Jesse Prince had been a Scientologist for several years. He joined Scientology in 1976 and almost immediately became a staff member in one of the organizations. During the following years he moved up the ladder of Scientology's hierarchy and held senior positions within CSI and RTC [Exh. No. 222, Excerpt]. In 1992 he left Scientology and settled in Minneapolis. For the next few years he did not have anything to do with the organization, until in June 1998 he watched an NBC-"Dateline"-documentary about the Boston millionaire Robert Minton.

Minton, a retired investment banker, had become the focus of media attention due to his financial support of Scientology critics and his ambition to become a crusader against the organization. In 1996 Minton had started to participate in demonstrations against Scientology, organized by internet activists. One year later he began to fund the plaintiff in a wrongful death-civil suit against the "Flag Service Organization" in Clearwater, Florida ("Estate of Lisa McPherson vs. Church of Scientology Flag Service Organization, Inc. et al," Circuit Court for the 6th Judicial Circuit in and for Pinellas County, Florida, No. 97-01235).

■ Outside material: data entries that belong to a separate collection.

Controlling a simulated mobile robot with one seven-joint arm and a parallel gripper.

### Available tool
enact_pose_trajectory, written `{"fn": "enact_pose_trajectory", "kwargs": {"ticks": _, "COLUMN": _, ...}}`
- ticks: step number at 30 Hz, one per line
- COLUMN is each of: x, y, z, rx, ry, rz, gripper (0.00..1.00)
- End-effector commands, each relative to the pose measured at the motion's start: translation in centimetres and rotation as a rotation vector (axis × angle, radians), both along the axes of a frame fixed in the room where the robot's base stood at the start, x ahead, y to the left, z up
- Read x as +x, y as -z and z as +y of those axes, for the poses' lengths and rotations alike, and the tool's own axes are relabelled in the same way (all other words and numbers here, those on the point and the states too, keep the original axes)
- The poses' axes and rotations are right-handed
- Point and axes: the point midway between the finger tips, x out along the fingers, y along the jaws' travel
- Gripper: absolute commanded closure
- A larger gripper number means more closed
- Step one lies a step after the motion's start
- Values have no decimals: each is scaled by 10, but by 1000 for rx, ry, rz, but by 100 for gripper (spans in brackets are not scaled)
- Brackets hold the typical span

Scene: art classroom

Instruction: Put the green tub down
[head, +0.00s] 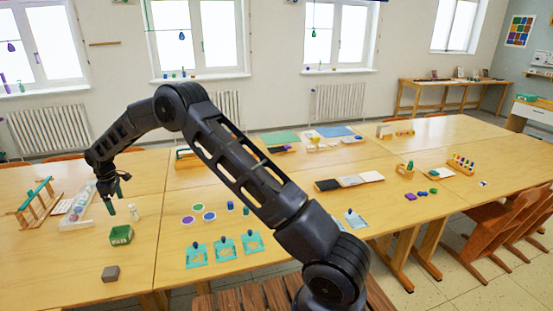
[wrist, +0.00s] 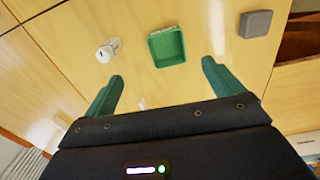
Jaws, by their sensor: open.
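The green tub (head: 121,235) stands upright on the table at the left in the head view. It also shows in the wrist view (wrist: 167,47), its open top facing the camera, beyond the fingertips. My gripper (head: 123,203) is open above the table, just over and behind the tub. In the wrist view the two green fingers of my gripper (wrist: 158,72) are spread wide with nothing between them. The tub is apart from both fingers and rests on the wood.
A grey block (head: 111,273) lies in front of the tub, near the table's front edge. A small white bottle (head: 134,212) stands just behind it. A white rack (head: 77,208) is to the left. Teal stands (head: 197,254) and round paint pots (head: 197,208) are to the right.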

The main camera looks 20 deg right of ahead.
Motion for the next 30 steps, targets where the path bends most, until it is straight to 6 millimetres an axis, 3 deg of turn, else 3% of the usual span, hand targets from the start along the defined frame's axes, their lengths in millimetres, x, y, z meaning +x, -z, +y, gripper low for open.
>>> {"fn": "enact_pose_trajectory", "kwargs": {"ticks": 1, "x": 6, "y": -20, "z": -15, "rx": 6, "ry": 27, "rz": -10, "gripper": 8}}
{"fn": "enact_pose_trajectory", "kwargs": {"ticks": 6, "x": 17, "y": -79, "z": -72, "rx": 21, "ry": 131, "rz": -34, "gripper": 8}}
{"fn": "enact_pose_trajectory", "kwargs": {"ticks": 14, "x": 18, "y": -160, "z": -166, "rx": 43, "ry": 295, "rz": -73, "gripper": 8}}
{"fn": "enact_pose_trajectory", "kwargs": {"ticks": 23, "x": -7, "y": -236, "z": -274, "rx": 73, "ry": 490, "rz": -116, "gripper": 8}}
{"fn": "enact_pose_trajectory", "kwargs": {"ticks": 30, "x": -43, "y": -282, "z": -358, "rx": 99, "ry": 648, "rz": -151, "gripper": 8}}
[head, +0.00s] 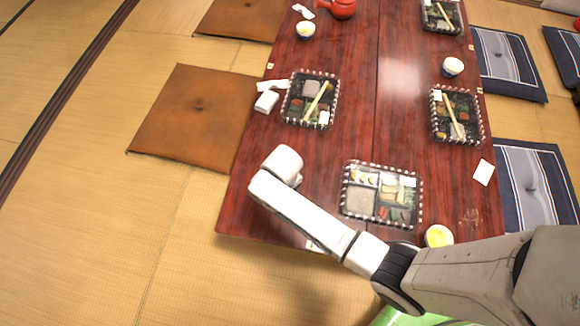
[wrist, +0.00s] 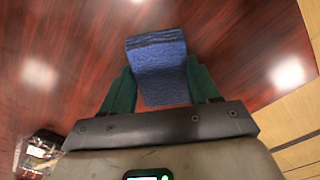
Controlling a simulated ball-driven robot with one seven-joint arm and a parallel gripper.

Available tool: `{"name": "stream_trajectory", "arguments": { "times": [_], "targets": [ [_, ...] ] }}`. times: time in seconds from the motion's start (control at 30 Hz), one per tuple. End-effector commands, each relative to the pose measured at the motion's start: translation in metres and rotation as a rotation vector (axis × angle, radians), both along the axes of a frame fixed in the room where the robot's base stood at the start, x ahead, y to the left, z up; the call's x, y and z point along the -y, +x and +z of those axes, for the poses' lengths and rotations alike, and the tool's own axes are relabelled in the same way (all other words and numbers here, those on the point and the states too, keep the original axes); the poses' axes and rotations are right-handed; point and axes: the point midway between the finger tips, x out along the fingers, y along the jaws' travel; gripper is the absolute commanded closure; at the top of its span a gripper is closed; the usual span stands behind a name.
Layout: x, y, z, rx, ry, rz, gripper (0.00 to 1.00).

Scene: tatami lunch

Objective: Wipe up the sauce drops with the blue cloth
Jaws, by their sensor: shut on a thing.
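The blue cloth (wrist: 158,75), a folded block, sits between the two green fingers of my gripper (wrist: 160,84) in the wrist view. The fingers are shut on it, with dark red tabletop behind it. In the head view my arm reaches over the table's near left corner, and its white links hide the gripper and the cloth. A patch of small brownish marks (head: 470,216) lies on the table's right side, near the front; I cannot tell for sure that these are the sauce drops.
The wooden table (head: 345,140) carries several lunch boxes, the nearest one (head: 360,201) right of my arm. A cup with yellow contents (head: 438,236) stands at the front right. A white card (head: 483,172) lies at the right edge. A brown cushion (head: 185,115) lies left on the tatami.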

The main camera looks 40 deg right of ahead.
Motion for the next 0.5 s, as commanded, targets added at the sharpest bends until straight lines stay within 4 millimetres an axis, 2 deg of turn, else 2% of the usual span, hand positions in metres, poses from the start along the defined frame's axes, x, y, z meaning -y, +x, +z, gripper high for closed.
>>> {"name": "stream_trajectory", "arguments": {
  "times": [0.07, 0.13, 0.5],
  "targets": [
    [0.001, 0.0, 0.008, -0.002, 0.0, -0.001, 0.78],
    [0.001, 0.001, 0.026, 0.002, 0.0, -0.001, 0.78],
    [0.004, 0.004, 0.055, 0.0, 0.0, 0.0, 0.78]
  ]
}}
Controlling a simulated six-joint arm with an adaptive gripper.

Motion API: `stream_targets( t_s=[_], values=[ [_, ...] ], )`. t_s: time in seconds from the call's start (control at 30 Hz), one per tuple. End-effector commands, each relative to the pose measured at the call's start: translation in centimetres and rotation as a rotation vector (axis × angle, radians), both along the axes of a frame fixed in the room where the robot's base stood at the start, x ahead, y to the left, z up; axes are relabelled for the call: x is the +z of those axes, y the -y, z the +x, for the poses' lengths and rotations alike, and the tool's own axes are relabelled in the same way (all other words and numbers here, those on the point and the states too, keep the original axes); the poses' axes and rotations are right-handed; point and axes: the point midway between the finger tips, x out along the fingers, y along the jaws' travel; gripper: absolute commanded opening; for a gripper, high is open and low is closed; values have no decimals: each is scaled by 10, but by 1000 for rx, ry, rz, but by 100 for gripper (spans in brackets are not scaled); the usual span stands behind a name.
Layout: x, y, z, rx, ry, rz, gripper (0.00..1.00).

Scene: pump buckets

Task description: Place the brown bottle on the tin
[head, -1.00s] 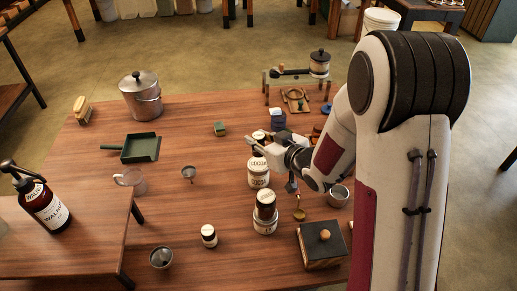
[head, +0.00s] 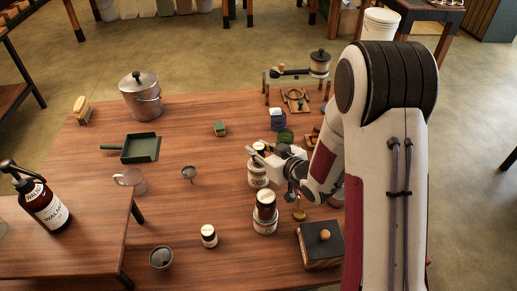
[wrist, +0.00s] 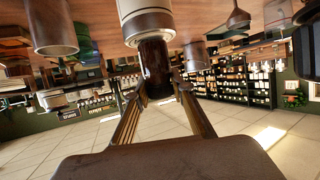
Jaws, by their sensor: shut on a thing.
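The brown bottle (wrist: 155,65) is held between the two fingers of my gripper (wrist: 158,98) in the wrist view, where the scene appears upside down. My gripper (head: 256,154) also shows in the head view over the white tin (head: 257,181). The tin (wrist: 138,8), pale with a brown band, is directly beneath the bottle and lined up with it. The bottle stands about upright. My gripper covers much of the bottle and the tin's top in the head view. I cannot tell for certain whether the bottle's base touches the tin.
A dark box (head: 320,246) is at the front right. A funnel (head: 189,172) and a green dustpan (head: 140,148) lie left. The table between them is clear.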

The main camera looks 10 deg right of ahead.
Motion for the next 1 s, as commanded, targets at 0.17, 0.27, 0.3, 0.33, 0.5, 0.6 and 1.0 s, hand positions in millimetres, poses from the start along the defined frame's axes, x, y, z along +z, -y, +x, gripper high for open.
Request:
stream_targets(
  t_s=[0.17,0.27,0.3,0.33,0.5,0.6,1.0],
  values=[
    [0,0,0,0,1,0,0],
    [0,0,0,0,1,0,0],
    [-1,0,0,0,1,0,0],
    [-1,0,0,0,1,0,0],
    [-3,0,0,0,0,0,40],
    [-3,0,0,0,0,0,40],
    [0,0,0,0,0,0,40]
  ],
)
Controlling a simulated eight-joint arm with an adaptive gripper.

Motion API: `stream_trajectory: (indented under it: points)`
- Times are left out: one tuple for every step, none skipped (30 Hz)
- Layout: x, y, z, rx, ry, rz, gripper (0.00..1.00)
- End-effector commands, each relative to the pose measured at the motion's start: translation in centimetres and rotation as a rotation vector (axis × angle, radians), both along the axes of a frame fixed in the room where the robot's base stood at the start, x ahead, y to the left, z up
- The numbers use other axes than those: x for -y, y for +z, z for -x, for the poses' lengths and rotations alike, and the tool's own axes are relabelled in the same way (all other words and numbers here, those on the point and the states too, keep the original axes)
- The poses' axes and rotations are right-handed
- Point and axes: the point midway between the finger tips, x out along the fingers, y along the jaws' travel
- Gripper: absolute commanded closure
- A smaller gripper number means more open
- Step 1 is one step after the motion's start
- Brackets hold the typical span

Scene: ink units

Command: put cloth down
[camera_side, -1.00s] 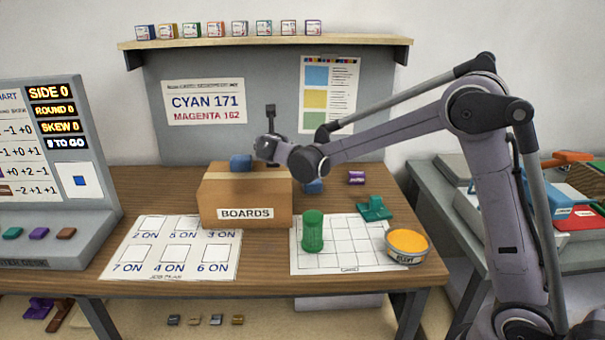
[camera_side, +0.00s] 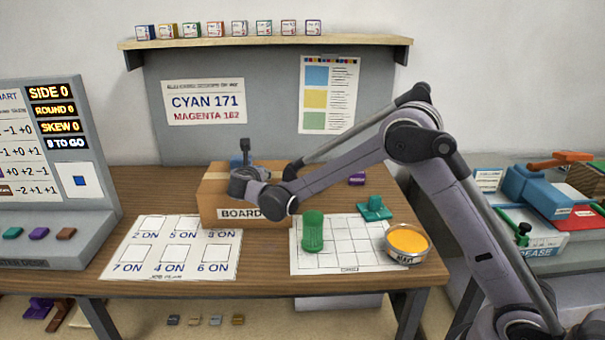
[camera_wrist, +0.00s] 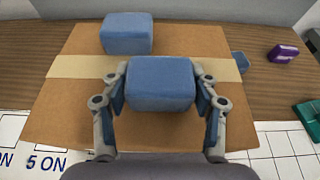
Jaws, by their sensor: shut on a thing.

Not surprisingly, Minton gathered a dedicated group of adherents, which followed him in picketing various Scientology organizations and participating in the public debate. Soon after the "Dateline"-show, Prince joined Minton's group too and became a public and outspoken critic himself.

As well as picketing and giving television-interviews, Prince also gave testimony on behalf of Scientology critics in various court cases. At that time Scientology's "Religious Technology Center" had initiated several lawsuits against internet critics, alleging copyright infringement regarding Scientology's "holy scriptures." Prince's testimony was therefore welcome to the defendants, as he had first-hand knowledge of the activities of Scientology's trademark holder RTC during the 1980s [Exh. No. 223].

As one would expected, the Scientology organization was not too happy with Prince's activities, and at first the organization tried to enforce the non-disclosure agreements through the courts, Prince had signed shortly before his resignation from Scientology in the early 1990s. At the time of his initial testimonies in the above-mentioned cases, the first reports appeared in the internet-newsgroup "alt.religion.scientology," saying that Prince was followed by private investigators, apparently hired by the Church of Scientology [Exh. No. 224].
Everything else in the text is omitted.